Advocacy is hard really hard.

Points to improve
- Our Bundle was apparentlly shit, the judges didn't like our complicated system of tabbing.
- Fair enough it was complicated however we had been told the year before that our tabbing wasn't complicated enough and that for example if you want to refer the judge to the facts of the case then that should have a tab, and if you want to refer them to a judge's ratio then that also has to be tabbed. - The judges HATED our Bundle, said it was confusing, and preferred the appellants bundle which just had each case clearly separated.

Yeh

So I feel shit, great, currently not thinking "oh I should think about this, note down points and improve" I just want to curl up, watch the new series of The Mighty Boosh, and get mightly pissed.
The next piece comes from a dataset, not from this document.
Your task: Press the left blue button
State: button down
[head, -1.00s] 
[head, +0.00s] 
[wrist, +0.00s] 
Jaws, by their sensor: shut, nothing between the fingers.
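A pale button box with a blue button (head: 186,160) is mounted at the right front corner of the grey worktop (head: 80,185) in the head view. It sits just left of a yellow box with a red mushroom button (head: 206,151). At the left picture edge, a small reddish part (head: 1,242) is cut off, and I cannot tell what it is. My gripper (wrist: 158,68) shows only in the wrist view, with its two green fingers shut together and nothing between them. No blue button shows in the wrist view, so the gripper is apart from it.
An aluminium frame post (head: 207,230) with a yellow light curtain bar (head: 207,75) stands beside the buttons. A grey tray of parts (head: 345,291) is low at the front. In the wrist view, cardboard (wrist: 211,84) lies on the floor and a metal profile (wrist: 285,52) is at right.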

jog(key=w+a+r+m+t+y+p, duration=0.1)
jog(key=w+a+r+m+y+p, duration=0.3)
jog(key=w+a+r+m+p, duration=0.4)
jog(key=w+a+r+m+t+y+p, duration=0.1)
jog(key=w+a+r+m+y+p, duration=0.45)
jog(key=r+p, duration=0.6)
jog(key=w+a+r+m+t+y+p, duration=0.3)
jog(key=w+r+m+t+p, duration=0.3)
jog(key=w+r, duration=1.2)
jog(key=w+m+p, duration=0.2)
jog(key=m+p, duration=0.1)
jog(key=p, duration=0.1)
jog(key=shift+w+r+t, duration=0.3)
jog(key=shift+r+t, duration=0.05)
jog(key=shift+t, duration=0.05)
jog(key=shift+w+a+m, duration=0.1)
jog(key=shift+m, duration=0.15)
Wednesday 14 November 2007

Halsbury's Laws of England

I have realised that Halsbury's Laws of England is actually my saviour!
It's brilliant!
All I needed to do was type in "promissory estoppel" and I got a shit load of information!
Wonderful!
Absolutely wonderful! :)

Or as other blog posting would say in rather flowering language.

One logged onto LexisNexis and typed into the computer interface, "promissory estoppel" to which one discovered the source of divinity in relation to promissiory estoppel. Spiffing! Absolutely Spiffing!!

Mooting Frenzy

I have a moot on Thursday on promissory estoppel, which when I first saw the moot problem I though I knew little about. I turned to my seminar/lecture notes from last year and it appears that I had decided to give that topic a miss for some particular reason ( was probably out getting wankered - it was my first year)
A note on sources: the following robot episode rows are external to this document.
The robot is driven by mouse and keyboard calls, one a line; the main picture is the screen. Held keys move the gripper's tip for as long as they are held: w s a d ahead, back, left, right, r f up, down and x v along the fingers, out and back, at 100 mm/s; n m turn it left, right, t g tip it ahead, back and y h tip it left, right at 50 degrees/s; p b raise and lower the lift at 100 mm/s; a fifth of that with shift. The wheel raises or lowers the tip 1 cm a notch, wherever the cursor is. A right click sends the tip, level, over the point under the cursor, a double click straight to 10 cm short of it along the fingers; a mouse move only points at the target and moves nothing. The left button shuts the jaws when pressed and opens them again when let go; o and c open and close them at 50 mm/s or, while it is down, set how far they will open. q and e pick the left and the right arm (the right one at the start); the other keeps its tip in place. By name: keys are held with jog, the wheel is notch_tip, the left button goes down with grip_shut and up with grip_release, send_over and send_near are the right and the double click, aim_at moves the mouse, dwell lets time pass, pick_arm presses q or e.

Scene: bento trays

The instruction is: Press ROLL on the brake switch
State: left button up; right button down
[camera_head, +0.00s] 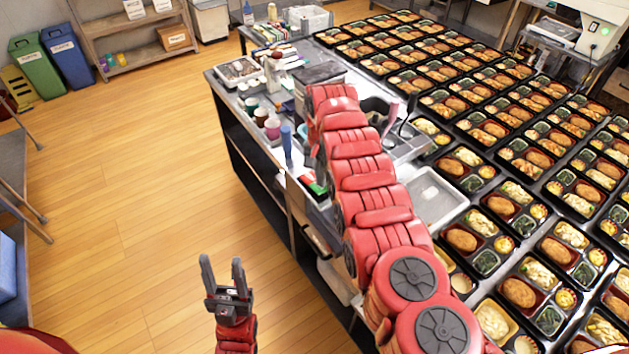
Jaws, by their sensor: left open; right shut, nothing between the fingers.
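A small dark box with green and red parts (313,186) lies on the left edge of the counter, just left of my right arm. It may be the brake switch, but no lettering such as ROLL is readable on it. My right arm reaches from the bottom right up over the counter, and its far end is near the dark box-shaped machine. My right gripper is hidden behind my own arm, so its contact with anything cannot be seen. My left gripper (222,270) is open and empty, pointing up above the wooden floor, well away from the counter.
The counter (226,86) carries cups (272,128), a blue bottle (286,140) and an empty metal tray (436,198). Many filled bento trays (461,239) cover the right side.

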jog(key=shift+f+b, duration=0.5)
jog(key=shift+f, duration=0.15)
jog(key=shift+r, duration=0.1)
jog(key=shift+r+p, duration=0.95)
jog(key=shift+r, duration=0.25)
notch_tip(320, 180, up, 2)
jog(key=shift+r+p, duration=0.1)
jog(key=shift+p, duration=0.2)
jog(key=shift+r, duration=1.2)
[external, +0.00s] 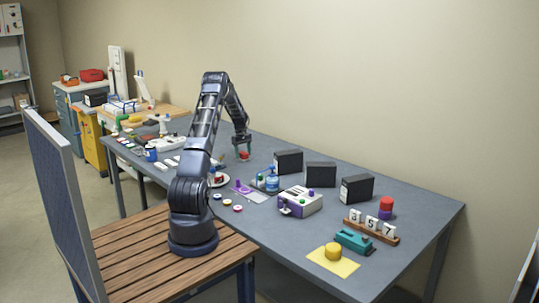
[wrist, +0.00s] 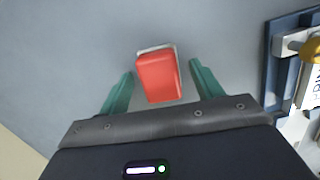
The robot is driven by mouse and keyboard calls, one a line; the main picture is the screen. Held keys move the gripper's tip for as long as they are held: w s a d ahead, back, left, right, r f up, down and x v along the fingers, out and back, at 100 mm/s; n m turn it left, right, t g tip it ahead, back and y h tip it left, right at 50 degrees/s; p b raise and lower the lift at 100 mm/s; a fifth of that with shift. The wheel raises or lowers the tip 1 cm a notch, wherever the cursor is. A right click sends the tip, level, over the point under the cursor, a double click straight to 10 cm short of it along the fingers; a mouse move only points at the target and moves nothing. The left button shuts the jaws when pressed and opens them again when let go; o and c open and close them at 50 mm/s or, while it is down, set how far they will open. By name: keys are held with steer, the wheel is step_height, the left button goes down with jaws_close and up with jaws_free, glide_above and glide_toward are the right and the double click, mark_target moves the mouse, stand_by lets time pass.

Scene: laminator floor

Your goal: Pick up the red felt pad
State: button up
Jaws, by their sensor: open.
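The red felt pad (wrist: 159,78) shows in the wrist view as a red block with a pale edge along its far side. It lies between the two green fingers of my gripper (wrist: 161,90), with a gap on each side. The fingers are open and do not touch it. In the external view the red pad (external: 244,155) is a small red spot on the grey table, just below my gripper (external: 242,146). How far the fingertips stand above the table is hard to tell.
A dark blue frame with a pale part (wrist: 288,50) stands to the right in the wrist view. On the grey table (external: 330,205), a black box (external: 288,162) stands to the right of the pad. Bare table surrounds the pad closely.

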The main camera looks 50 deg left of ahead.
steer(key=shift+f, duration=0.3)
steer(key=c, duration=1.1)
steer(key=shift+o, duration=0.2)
So now my moot partner and I are frantically trying to prepare our skeleton tomorrow on promissory estoppel and consideration. If only I didnt lend my nutcases on contract law to my partner then I may have actually had a heads up on what I was doing. Some very lovely (hardworking) friends have given me some of their notes which I have breezed through and I have read some of the text book outlining the key principles however I have yet to read a case about it!
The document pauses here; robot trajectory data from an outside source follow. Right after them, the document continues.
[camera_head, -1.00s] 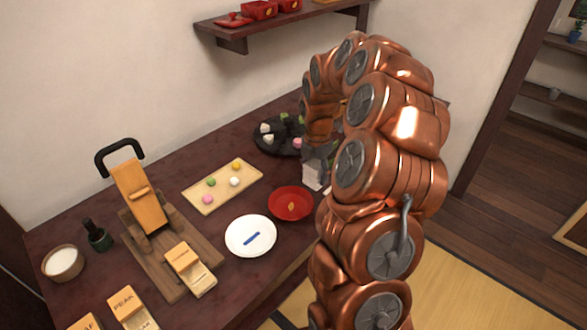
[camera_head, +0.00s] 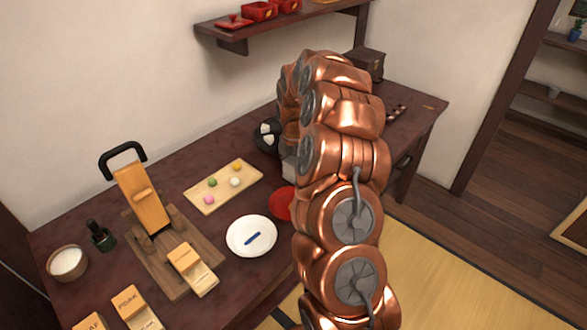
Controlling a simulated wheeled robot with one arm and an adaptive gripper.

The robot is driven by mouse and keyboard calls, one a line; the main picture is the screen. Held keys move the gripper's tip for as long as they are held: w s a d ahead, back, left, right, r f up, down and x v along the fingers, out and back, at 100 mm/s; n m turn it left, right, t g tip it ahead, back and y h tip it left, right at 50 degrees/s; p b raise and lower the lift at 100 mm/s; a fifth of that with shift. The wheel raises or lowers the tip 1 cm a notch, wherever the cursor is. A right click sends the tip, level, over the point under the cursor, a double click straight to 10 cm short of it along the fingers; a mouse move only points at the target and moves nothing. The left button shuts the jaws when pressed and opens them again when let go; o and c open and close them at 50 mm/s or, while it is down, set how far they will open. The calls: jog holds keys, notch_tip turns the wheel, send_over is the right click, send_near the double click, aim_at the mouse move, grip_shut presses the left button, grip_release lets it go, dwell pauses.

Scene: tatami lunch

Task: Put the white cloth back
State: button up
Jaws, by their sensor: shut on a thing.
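A small part of the white cloth (camera_head: 289,168) shows at the left edge of my copper arm, above the red dish (camera_head: 281,204). My gripper (camera_head: 289,153) is almost wholly hidden behind my arm's links; it is shut on the cloth. The rest of the cloth is hidden, and I cannot tell whether it touches the table.
On the dark table (camera_head: 120,200) are a tray of sweets (camera_head: 247,188), a white plate (camera_head: 239,247) with a blue strip, and a wooden stand (camera_head: 183,240). A box (camera_head: 369,65) stands behind.

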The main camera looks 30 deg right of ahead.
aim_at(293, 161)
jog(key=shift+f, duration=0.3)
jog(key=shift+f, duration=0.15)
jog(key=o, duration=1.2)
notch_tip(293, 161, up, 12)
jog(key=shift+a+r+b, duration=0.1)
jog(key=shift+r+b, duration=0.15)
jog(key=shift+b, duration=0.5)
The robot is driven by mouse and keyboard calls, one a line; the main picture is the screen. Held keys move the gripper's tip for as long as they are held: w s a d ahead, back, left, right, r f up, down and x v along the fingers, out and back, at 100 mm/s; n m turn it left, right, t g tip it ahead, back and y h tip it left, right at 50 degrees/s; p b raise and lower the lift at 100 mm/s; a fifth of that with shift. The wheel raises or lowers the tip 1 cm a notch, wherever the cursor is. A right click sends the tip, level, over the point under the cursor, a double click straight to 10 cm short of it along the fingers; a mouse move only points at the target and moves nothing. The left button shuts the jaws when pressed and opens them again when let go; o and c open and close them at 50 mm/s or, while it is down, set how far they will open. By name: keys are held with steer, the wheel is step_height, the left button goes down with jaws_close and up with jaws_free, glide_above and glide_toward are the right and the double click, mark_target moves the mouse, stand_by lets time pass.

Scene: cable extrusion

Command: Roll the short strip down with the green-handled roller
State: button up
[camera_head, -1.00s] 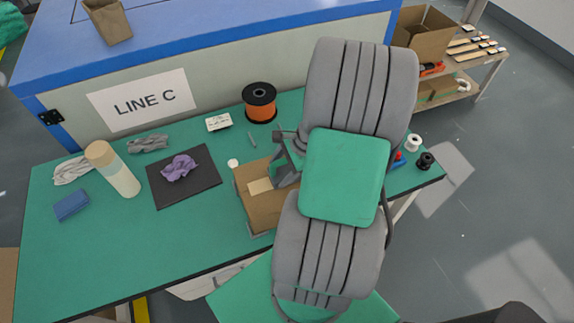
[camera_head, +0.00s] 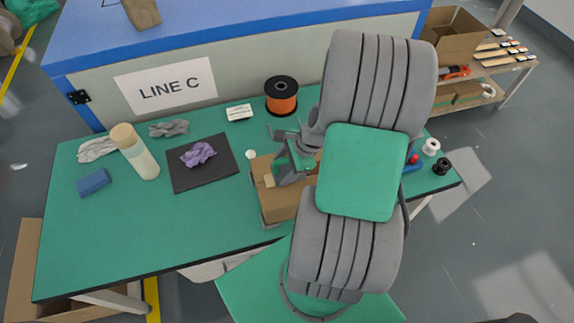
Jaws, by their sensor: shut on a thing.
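A brown cardboard carton (camera_head: 281,208) stands at the table's front edge. A short paler tan strip (camera_head: 268,181) lies on its top, partly covered by my gripper. My gripper (camera_head: 286,168) is over the carton's top, by the strip, shut on a thing with a green part, apparently the green-handled roller (camera_head: 294,157). The roller's wheel cannot be made out, nor whether it touches the strip. My grey and green arm hides the carton's right side.
Black and white reels (camera_head: 441,166) stand at the right. The left front of the table is clear.

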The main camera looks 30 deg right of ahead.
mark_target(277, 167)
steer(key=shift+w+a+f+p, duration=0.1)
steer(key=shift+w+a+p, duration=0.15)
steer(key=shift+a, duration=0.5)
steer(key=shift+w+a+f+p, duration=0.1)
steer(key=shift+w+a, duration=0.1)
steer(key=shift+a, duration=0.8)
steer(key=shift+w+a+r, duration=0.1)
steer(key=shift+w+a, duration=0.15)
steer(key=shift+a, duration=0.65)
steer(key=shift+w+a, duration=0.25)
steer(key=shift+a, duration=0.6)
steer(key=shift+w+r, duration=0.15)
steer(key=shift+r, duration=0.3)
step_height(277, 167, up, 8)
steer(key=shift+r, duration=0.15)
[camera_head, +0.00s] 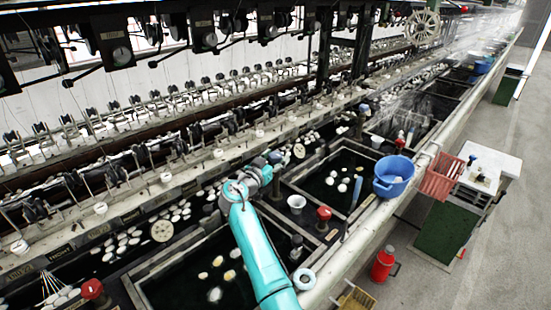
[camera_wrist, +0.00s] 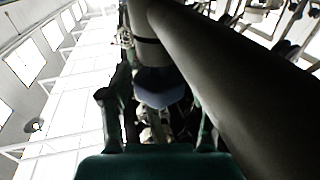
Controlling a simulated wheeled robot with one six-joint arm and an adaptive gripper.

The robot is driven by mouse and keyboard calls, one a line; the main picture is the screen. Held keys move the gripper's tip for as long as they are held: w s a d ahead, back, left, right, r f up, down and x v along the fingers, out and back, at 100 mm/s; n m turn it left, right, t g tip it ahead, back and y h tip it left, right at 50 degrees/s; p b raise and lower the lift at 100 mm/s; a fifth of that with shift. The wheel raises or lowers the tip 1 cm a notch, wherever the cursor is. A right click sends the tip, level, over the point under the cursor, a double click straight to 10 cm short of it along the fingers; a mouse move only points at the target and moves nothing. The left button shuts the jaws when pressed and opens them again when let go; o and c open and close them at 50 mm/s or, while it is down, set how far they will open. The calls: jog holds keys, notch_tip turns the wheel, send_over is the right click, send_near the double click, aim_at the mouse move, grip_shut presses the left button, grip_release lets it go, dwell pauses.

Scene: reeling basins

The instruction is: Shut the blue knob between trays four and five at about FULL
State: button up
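A blue knob (camera_wrist: 160,88) is in the middle of the wrist view, dark and in shadow, below a thick grey pipe. My gripper (camera_wrist: 157,108) has its two fingers apart, one on each side of the knob in that picture, with gaps visible. I cannot tell how deep the knob lies between them. In the head view a small blue piece (camera_head: 275,157) shows at the end of my teal arm, probably this knob. My gripper (camera_head: 265,169) is small there and its fingers are hard to make out. The knob's setting marks are not readable.
Red knobs (camera_head: 324,212) and another blue knob (camera_head: 364,107) stand along the basins. Dark water trays (camera_head: 345,150) hold white cocoons. A blue bucket (camera_head: 393,172) and red basket (camera_head: 441,177) sit on the right edge. The thick pipe (camera_wrist: 225,80) passes close to my gripper.

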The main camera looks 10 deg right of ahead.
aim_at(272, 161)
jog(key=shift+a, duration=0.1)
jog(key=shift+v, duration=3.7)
I am sometimes stupidly lazy! Though it does seem to pay off as last year I got to the 3rd round of mooting (out of five) with doing all the preparation the night before!! (obviously not a good habbit to have in chambers though)

So I'm off to do some reading in the hope that somehow I may enlighten myself about promissory estoppel and how to make my speech last ten minutes on it. :S
(note last year I actually typed out my entire speech for a moot was approx 2500 words, and I dont thnk that even lasted me ten minutes.. I dare to think what will happen this time)

Friday 9 November 2007

An Introduction

Hello there,
Let me introduce myself. I am a 19 year old male law student with delusions of perhaps one day practicing at the bar (however without that 1st class degree lets consider that it will be impossible and that im getting into thousands of pounds into debt for nothing)

I currently in my 2nd year Law LLB at a semi-prestigious London university good for Law but not a lot else according to the Guardian and The Times.

What else to write? I have other interests which normally have a higher priority than actually do law work such as going out to clubs and waking up the next morning wondering what I have done and who I have offended.

I hope to start this blog for other law students who feel that they don't quite cut the mustard with all the other bloggers out there, who seem so enthusiatically whimisical with every post that it makes us less presentable people feel a bit crap, and perhaps for all those students who can't seem to be stuck in the library 9-5 Monday to Friday because they can't even get themselves out of bed!

The title of this blog adequatelly describes how I feel, Lost (not the tv series), completly. While I can be hardworking I'm not the type that loves to study law, (perhaps a change in degree is needed) Like most law students I feel apathetic towards a degree that ultimately decides my career. A career in law almost seems like a joke in my current situation, am I an oxbridge graduate? Do I have a 1st? Do I have a 10 page CV full of extra curricular activities? No!
Oh well High Street Solicitor firm for me then.